In all software projects we quickly find ourselves awash in an endless sea of annoying little details.
Complexity run amok is the leading cause of project drownings; controlling it is vital. If you become swamped, it usually gets worse before you can manage to get it under control. It starts as a downwards spiral; picking up speed as it grows. If it is not explicitly brought under control, it swallows the entire project.
The strongest concept we have to control complexity is "encapsulation". The strength behind this idea is the ability to isolate chunks of complexity and essentially make them disappear. Well, to be fair they are not really gone, just buried in a black box somewhere; safely encapsulated away from everything else. In this way we can scale down the problem from being a monstrous wave about to capsize us, into a manageable series of smaller waves that can be easily surmounted.
Most of us have been up against our own personal threshold for keeping track of the project details, beyond which things become to complex to understand. We known that increasing the size of the team can push up the ability to handle bigger problems, but it also increases the amount of overhead. Big teams require bigger management, with each new member becoming increasingly less effective. Without a reasonable means to partition the overall complexity, the management cross-talk for any significant sized project would consume the majority of the resources. Progress quickly sinks below the waves. Just adding more bodies is not the answer, we need something stronger.
Something that is really encapsulated, hides the details from the outside world. By definition, it has become simpler. All of the little details are on the inside, and none of them need to be known on the outside to be effective. In this way, that part of the problem has been solved and is really to go. You are free to concentrate on the other unresolved issues, hopefully removing them one-by-one until the project comes down to just a set of controlled work that can be completed. At each stage, the complexity needs to be found, dealt with and contained.
The complexities of design, implementation and operation are very different from each other. I've seen a few large projects that have managed to contain the implementation complexity, only to lose it all by allowing the operational complexity to get out of hand. Each part in the process requires its own understanding to control its own special complexity. Each part has its own way of encapsulating the details.
Successful projects get there because at every step, the effort and details are well understood. It is not that they are simpler, just that they are compartmentalized enough that changes do not cause unexpected complexity growth. If you are, for example adding some management capabilities to an existing system, the parts should be encapsulated enough that the new code does not cause a significant number of problems with the original code, but it should also be tied closely enough to it too leverage its capabilities and its overall consistency. Extending the system should be minimal work that builds on the existing code base. This is actually easy to do if the components and layers in the system are properly encapsulated; it is a guaranteed side effect of a good architecture. It is also less work and higher quality.
Given that, it is distressing how often you see architectures, libraries, frameworks and SDKs that should encapsulate the details, but they do not. There is some cultural aspect to Computer Science where we feel we cannot take away the choices of other programmers. As such, people often build development tools to encapsulate some programming aspects, but then they leave lots of the details free to percolate upwards; violating the whole encapsulation notion. Badly done encapsulation is not encapsulation. If you can see the details, then you haven't hidden them, have you?
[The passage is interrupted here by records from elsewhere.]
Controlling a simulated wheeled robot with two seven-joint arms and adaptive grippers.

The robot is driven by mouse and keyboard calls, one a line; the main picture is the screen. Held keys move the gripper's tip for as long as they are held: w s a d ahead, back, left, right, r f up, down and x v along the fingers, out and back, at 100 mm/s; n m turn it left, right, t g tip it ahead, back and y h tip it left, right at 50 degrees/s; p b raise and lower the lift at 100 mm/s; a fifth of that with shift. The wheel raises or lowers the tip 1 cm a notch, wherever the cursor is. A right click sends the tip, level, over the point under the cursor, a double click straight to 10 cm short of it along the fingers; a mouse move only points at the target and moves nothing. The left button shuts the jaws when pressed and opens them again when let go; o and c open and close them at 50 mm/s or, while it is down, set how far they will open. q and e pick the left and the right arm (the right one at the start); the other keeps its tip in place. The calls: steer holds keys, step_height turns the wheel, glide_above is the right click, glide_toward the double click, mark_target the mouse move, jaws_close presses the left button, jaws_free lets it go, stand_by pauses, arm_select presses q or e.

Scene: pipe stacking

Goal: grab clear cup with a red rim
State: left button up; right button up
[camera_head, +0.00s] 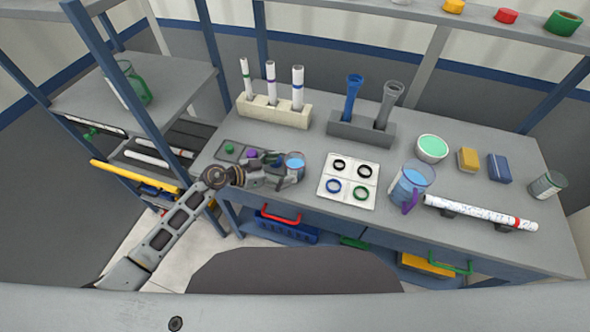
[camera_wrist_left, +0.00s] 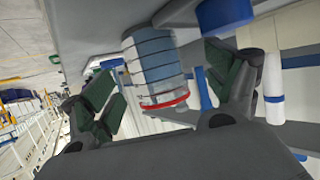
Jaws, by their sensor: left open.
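A clear cup (camera_head: 295,161) with bluish contents stands on the bench at the tip of my left gripper. In the left wrist view it is a clear cup (camera_wrist_left: 153,62) with dark level lines and a red rim. My left gripper (camera_head: 287,176) reaches in from the left, low over the bench. In the left wrist view its two green-padded fingers (camera_wrist_left: 158,88) are spread apart with the cup between them in the picture. I cannot tell whether either finger touches the cup. My right gripper is not in view.
A dark tray (camera_head: 228,150) with colored pieces lies left of the cup. A white tray of rings (camera_head: 348,181) lies close on its right. A larger clear jug (camera_head: 411,184) with a purple handle stands further right. A tube rack (camera_head: 273,112) and a grey holder (camera_head: 360,130) stand behind.

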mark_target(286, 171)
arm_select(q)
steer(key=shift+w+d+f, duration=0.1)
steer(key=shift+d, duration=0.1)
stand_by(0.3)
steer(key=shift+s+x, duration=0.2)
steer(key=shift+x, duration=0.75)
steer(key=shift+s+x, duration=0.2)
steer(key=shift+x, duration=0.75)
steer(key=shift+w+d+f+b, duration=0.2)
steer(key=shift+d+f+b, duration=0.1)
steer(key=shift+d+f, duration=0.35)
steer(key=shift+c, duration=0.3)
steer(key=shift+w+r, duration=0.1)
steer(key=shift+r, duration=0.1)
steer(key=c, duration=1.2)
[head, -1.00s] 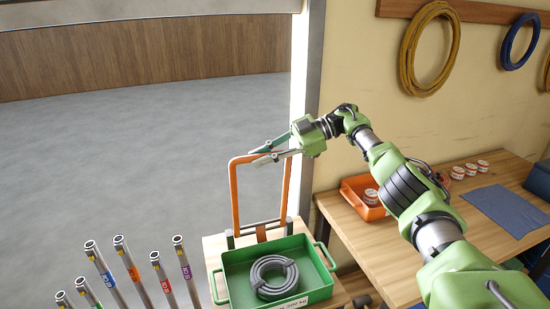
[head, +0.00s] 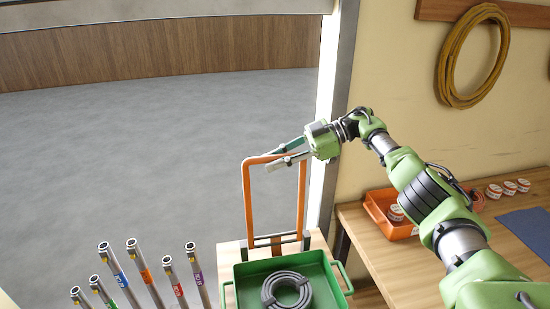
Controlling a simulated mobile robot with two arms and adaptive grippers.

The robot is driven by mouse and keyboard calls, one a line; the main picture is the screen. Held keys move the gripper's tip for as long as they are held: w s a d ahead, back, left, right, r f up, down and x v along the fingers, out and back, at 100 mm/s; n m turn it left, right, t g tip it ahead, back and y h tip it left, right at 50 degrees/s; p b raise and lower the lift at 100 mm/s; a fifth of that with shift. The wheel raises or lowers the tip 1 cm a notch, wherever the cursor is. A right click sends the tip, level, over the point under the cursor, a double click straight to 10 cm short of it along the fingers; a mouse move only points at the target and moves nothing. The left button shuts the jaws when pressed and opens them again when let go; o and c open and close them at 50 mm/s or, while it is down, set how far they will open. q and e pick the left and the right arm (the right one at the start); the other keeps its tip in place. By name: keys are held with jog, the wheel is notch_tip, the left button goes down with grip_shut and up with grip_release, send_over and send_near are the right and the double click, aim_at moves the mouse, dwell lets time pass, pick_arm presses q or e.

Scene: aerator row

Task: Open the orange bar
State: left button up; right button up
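The orange bar (head: 248,200) is an upside-down U frame standing upright behind a green tray, with its feet in dark brackets on a pale wooden top. My right gripper (head: 276,161) is at the bar's top rail, reaching in from the right. Its two fingers lie either side of the rail, close against it, and they look shut on it. The fingers partly hide the rail's right half. My left gripper is not in view.
The green tray (head: 241,290) holds a grey coiled hose (head: 287,290) in front of the bar. Several labelled metal tubes (head: 150,278) stand at left. A workbench (head: 362,245) at right carries an orange bin (head: 378,217). Open grey floor (head: 120,160) lies behind.

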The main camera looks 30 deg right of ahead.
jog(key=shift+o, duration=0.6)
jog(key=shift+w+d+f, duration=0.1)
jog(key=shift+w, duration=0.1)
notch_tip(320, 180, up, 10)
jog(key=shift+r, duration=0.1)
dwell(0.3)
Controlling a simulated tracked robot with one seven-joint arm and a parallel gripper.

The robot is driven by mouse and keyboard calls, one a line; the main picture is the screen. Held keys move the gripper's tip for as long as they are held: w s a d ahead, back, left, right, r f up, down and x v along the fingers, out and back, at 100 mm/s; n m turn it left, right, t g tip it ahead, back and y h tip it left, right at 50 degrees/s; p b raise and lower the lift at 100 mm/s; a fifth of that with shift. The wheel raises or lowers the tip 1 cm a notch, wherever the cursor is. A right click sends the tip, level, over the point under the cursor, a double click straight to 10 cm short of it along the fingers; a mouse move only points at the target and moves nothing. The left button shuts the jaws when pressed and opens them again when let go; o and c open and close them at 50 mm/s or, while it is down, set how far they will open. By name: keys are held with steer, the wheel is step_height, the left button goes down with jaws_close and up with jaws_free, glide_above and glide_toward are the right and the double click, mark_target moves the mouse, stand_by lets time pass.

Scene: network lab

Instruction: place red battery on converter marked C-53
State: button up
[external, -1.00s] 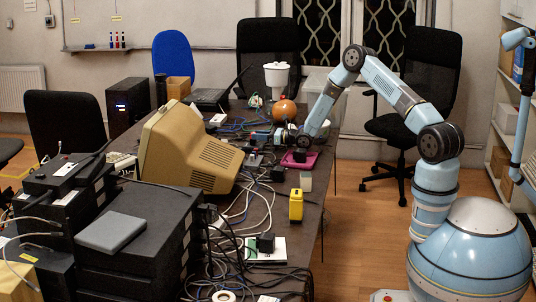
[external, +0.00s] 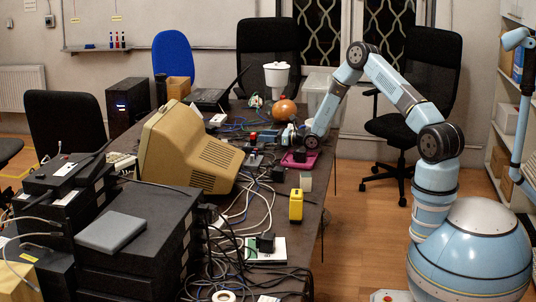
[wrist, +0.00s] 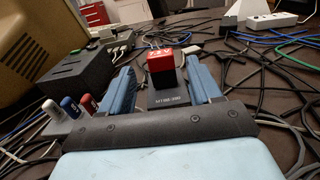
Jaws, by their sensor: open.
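The red battery (wrist: 160,58) stands on a dark box (wrist: 168,94) in the wrist view, with pale marks on its face. The dark box carries small pale lettering that I cannot read surely; I cannot make out C-53 on it. My gripper (wrist: 163,76) is open, its blue fingers apart on the left and right of the dark box, with the battery near the fingertips and nothing visibly clasped. In the external view a small red thing (external: 253,136), likely the battery, shows on the table left of my gripper (external: 286,134).
A beige monitor (external: 190,150) stands left of the work area. A pink tray (external: 311,166) with a small black block lies in front of my wrist. An orange ball (external: 285,110) is behind. A holder with coloured caps (wrist: 70,108) is close left of my gripper; loose cables surround it.

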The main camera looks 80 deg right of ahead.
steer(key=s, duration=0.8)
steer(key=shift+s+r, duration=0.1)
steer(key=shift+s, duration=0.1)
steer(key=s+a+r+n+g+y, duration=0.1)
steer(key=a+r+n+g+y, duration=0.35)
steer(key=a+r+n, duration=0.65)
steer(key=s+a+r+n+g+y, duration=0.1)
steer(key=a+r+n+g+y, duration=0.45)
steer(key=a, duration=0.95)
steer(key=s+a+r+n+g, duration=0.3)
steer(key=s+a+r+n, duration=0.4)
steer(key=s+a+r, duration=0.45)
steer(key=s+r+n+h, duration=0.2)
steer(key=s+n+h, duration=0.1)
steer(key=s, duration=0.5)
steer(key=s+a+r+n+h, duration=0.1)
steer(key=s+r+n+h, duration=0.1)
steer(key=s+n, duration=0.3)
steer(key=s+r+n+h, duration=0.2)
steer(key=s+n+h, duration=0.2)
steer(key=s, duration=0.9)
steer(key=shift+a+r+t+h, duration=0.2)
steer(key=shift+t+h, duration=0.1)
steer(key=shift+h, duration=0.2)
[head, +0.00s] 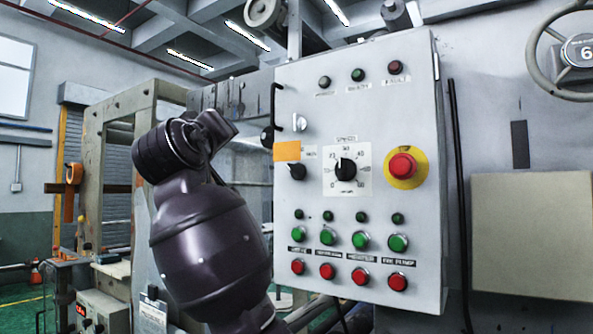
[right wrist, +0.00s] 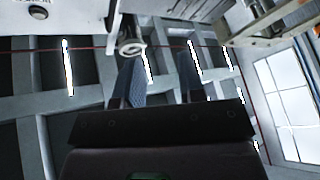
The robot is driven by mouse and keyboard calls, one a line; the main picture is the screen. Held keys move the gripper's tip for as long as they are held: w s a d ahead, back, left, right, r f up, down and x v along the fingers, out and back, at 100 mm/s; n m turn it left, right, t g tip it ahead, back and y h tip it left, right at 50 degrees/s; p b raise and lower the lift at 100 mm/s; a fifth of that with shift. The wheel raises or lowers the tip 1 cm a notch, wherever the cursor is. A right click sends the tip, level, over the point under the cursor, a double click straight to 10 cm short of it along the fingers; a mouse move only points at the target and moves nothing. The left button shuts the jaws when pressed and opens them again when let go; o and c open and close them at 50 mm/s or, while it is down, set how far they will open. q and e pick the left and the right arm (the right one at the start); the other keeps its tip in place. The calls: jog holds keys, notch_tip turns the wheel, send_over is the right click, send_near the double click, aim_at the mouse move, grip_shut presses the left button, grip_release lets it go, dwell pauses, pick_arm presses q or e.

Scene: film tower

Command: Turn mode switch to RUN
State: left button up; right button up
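A small black rotary knob (head: 297,171), probably the mode switch, sits on the left side of the grey control panel (head: 420,120). An orange tag (head: 287,151) lies just above it; the knob's small lettering is too blurred to read. One dark arm of mine rises left of the panel, its wrist end apart from the knob; its fingers cannot be made out there. In the right wrist view my right gripper (right wrist: 159,65) has its two fingers apart with nothing between them, facing the ceiling. My left gripper is not in view.
A large dial (head: 345,168) and a red emergency button on a yellow disc (head: 403,167) are right of the knob. Green buttons (head: 362,241) and red buttons (head: 362,276) fill the lower panel. A black handle (head: 275,105) projects at its left edge. A handwheel (head: 540,60) is far right.

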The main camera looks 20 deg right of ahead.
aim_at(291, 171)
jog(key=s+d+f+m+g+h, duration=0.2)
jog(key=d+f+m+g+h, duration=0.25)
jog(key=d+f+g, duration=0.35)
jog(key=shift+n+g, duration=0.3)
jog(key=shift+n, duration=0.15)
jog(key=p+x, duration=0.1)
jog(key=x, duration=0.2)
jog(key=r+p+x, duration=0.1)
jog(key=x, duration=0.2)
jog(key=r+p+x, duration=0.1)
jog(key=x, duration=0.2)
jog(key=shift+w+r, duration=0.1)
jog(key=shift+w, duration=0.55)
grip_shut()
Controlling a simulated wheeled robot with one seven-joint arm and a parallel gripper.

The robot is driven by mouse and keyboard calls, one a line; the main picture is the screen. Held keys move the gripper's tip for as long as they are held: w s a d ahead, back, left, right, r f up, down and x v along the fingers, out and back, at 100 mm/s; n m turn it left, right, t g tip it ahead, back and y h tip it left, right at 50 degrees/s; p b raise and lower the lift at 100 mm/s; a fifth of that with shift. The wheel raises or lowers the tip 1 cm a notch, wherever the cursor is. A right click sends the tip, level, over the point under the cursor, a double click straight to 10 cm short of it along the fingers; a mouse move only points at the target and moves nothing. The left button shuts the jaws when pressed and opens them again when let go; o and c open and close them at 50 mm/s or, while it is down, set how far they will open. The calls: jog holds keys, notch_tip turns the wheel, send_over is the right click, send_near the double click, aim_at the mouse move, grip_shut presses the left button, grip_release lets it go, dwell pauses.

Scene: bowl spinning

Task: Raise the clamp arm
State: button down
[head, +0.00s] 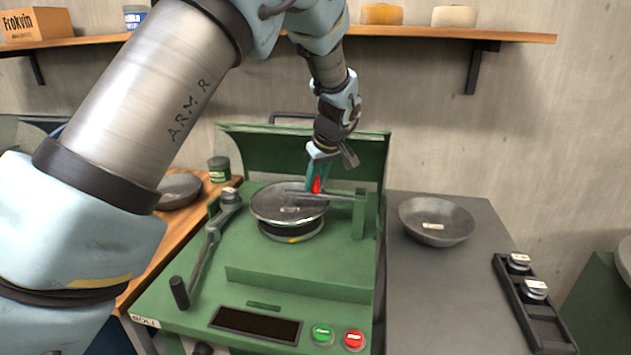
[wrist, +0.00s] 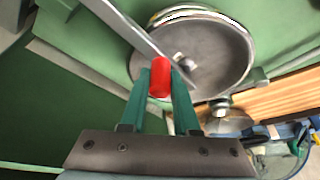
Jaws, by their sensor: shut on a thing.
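The green spinning machine (head: 290,285) stands in the middle of the head view. A grey metal bowl or disc (head: 272,202) sits on its round chuck; it also shows in the wrist view (wrist: 215,50). The clamp arm, a grey bar (head: 335,196), runs from a green post (head: 360,213) at the right across the top of the bowl. Its red grip (wrist: 160,78) is between the teal fingers of my gripper (wrist: 163,75). In the head view my gripper (head: 317,182) reaches down from behind the bar, shut on the red grip. The bar lies low, about level over the bowl.
A lever with a black knob (head: 180,292) stands at the machine's left. Green and red buttons (head: 338,336) are at the front. A loose bowl (head: 436,221) and a black tray (head: 535,300) are on the grey table at right. The raised green cover (head: 300,150) stands close behind my gripper.

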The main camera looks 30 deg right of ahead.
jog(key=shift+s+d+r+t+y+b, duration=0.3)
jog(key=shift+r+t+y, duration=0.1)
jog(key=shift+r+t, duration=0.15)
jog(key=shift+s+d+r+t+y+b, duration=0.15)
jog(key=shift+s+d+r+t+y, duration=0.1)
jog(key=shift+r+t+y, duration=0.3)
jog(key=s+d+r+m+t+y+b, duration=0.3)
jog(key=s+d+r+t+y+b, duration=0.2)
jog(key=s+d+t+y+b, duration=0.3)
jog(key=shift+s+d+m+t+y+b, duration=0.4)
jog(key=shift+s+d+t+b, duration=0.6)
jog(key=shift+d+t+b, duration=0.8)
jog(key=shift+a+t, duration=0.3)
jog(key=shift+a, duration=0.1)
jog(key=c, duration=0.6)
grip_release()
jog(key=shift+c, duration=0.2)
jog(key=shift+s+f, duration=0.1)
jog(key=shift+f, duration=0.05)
The best underlying libraries and tools are ones that provide a simplified abstraction over some complicated domain, hiding all of the underlying details as they go. If we wanted to get down and dirty we wouldn't use the library, we would do it directly. If we choose to use the library, we don't want to have to understand it and the underlying details too. That's twice as much work, when in the end, we don't care.
If you are going to encapsulate something, then you really should encapsulate it. For every stupid little detail that you let escape, the programmers above you should be complaining heavily. If you hide some of the details, but the people above still need to understand them in order to call things properly, then it wasn't done correctly. We cannot build on an infrastructure that is unstable because we haven't learned how it works. If we have to understand it to use it, it is always faster in the long run just to do it ourselves. So ultimately building on a bad foundation is just wasting our time.
It is possible to properly encapsulate the details. It is something we need to do if we want to build better software. There is no need to watch your projects slip below the churning seas. It is avoidable.